Zaha Hadid: Early Paintings and Drawings

Serpentine North Gallery 8 December 2016 — 12 February 2017 Free

The Serpentine presented an exhibition of paintings and the rarely seen drawings of the pioneering and visionary architect Zaha Hadid.

The exhibition took place in the Serpentine Sackler Gallery, an extension completed in 2013 and one of Zaha Hadid Architects’ first permanent buildings in central London.

Hadid is widely regarded as a pioneering and visionary architect whose contribution to the world of architecture was ground-breaking and innovative. The Serpentine presentation, first conceived with Hadid herself, revealed her as an artist with drawing at the very heart of her work, and included the architect’s calligraphic drawings and rarely seen private notebooks with sketches, which reveal her complex thoughts about architectural forms and their relationships. The show focused on Hadid’s early works before her first building was erected in 1993 (Vitra Fire Station in Germany), and presented her paintings and drawings from the 1970s to the early 1990s. A select number of institutions and museums across the world joined in this timely homage to Hadid.

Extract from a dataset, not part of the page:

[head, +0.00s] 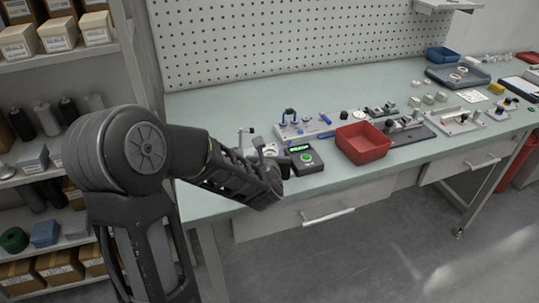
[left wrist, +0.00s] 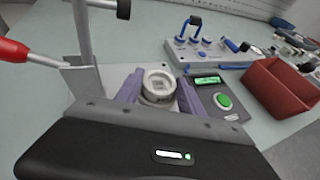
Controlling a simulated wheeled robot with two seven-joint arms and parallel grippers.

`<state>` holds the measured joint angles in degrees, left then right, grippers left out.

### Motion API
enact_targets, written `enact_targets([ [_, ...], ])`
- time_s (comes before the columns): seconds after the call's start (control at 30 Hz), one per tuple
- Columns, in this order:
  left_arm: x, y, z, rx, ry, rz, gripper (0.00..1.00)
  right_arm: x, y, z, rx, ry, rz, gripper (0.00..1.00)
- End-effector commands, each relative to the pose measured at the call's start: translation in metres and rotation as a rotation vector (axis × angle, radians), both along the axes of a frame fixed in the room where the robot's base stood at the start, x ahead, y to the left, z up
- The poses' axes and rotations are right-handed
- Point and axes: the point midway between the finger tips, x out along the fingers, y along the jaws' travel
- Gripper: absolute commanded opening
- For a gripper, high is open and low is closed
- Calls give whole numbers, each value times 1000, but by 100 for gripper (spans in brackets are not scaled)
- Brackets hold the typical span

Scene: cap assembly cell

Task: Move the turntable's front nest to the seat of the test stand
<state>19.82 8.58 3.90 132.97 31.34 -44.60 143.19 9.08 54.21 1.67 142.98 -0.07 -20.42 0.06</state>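A pale round nest (left wrist: 158,84) with a hollow top stands between the two purple-grey fingers of my left gripper (left wrist: 160,92) in the left wrist view. The fingers lie close against both sides of it, over a light base plate. In the head view my left gripper (head: 270,164) is at the left front of the bench. The test stand's upright post (left wrist: 83,35) and red lever (left wrist: 25,53) are just left of the nest; the post also shows in the head view (head: 241,139). Whether the nest rests on the seat is hidden. I cannot make out the turntable for certain. My right gripper is out of view.
A dark box with a green display and button (head: 304,159) is right of my left gripper. A fixture with blue handles (head: 303,128) stands behind it. A red bin (head: 363,142) is farther right. A perforated back wall (head: 300,40) bounds the bench (head: 215,115).

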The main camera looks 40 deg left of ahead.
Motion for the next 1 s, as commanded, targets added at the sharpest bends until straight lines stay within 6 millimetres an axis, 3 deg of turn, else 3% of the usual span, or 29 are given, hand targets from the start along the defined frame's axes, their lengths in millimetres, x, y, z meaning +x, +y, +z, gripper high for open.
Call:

Drawing and painting were fundamental to Hadid’s practice. Influenced by Malevich, Tatlin and Rodchenko, she used calligraphic drawings as the main method for visualising her architectural ideas. For Hadid, painting was a design tool, and abstraction an investigative structure for imagining architecture and its relationship to the world we live in. These works on paper and canvas unravel an architecture that Hadid was determined to realise in built structures, and is seen in the characteristic lightness and weightlessness of her buildings. Conceived as Hadid’s manifesto of a utopian world, the show revealed her all-encompassing visions of arranging space and interpreting realities.

Many of Hadid’s paintings pre-empt the potential of digital and virtual reality. Technology and innovation has always been central to the work of Zaha Hadid Architects. As Patrik Schumacher, Director, Zaha Hadid Architects said: “It was Zaha Hadid who went first and furthest in exploring this way of innovating in architecture – without, as well as with, the support of advanced software.”

The Serpentine has had a long relationship with Hadid, begun in 1996 when she joined as a Trustee of the Serpentine Gallery. Her first structure in London was the inaugural Serpentine Pavilion in 2000. It was followed by a light installation, Lilas, in 2007. In 2013, she completed the extension for the Serpentine North Gallery, one of Zaha Hadid Architects’s first permanent buildings in central London. She also participated in the Serpentine’s Interview Marathon in 2006 and 89Plus Marathon in 2013.

The exhibition coincided with the opening of Zaha Hadid Architects much anticipated Mathematics: The Winton Gallery at the Science Museum, which explored how mathematicians, their tools and ideas have helped to shape the modern world.